◆ **DATA SECTION**:
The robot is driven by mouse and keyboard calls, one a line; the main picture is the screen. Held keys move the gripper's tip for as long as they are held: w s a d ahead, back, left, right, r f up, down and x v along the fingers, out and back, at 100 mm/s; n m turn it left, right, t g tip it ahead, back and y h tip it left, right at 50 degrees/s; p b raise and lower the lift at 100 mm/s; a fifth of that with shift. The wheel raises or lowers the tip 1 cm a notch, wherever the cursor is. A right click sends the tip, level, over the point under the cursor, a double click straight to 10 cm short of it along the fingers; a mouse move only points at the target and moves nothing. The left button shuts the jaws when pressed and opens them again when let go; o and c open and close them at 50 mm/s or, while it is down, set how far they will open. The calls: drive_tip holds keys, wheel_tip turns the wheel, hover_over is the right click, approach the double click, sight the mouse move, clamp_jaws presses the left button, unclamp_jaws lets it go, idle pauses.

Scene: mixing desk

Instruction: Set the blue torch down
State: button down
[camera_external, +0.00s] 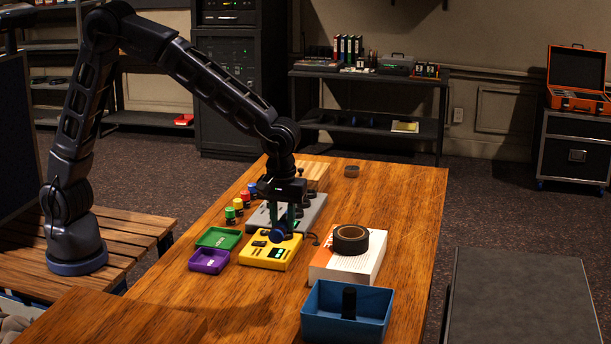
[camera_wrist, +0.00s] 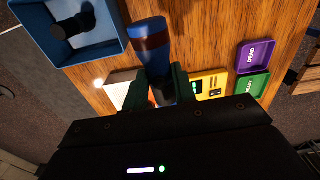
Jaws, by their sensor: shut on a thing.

◆ **TASK TO CARRY OUT**: Give back word for word the lines from the one containing "[camera_wrist, +0.00s]" through the final line of the data above. Pictures are to be left out.

◆ **EXERCISE OUTPUT**:
[camera_wrist, +0.00s] 
Jaws, by their sensor: shut on a thing.

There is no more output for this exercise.